[INFORMATION SUPPLIED]
.....

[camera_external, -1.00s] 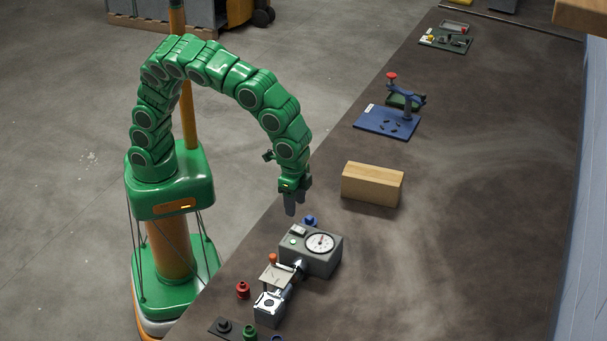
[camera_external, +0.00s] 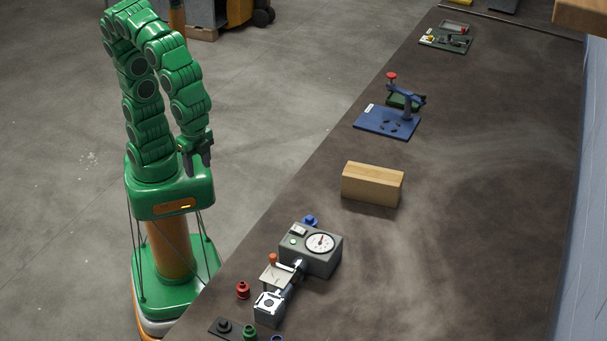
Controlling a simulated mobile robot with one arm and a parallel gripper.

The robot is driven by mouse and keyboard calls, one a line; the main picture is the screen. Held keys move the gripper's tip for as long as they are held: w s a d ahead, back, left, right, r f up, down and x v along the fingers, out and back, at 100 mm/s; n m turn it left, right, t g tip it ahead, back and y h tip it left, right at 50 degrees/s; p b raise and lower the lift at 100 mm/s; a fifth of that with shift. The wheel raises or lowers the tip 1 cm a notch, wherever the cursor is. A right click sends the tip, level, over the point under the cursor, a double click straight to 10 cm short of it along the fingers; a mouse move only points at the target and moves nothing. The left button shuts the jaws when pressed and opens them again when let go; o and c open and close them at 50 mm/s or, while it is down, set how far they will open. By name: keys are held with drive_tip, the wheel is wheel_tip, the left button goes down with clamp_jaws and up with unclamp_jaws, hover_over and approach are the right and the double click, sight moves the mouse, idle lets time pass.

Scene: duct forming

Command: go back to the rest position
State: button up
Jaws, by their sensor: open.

.....

[EXERCISE] Leave the pictures out and copy the rest of the data exactly.

[WRITTEN REPLY]
[camera_external, -1.00s] 
[camera_external, +0.00s] 
Controlling a simulated mobile robot with one arm and a parallel gripper.

The robot is driven by mouse and keyboard calls, one a line; the main picture is the screen. Held keys move the gripper's tip for as long as they are held: w s a d ahead, back, left, right, r f up, down and x v along the fingers, out and back, at 100 mm/s; n m turn it left, right, t g tip it ahead, back and y h tip it left, right at 50 degrees/s; p b raise and lower the lift at 100 mm/s; a fifth of that with shift. The wheel raises or lowers the tip 1 cm a notch, wherever the cursor is. A right click sends the tip, level, over the point under the cursor, a double click straight to 10 cm short of it along the fingers; a mouse move only points at the target and moves nothing. The left button shuts the jaws when pressed and opens them again when let go; o and c open and close them at 50 mm/s or, while it is down, set how far they will open. By name: keys are held with drive_tip, the wheel is wheel_tip, the left button goes down with clamp_jaws and up with unclamp_jaws, hover_over and approach are the right and the double click, sight moves the mouse, idle lets time pass.

Scene: duct forming

Command: go back to the rest position
State: button up
Jaws, by their sensor: open.

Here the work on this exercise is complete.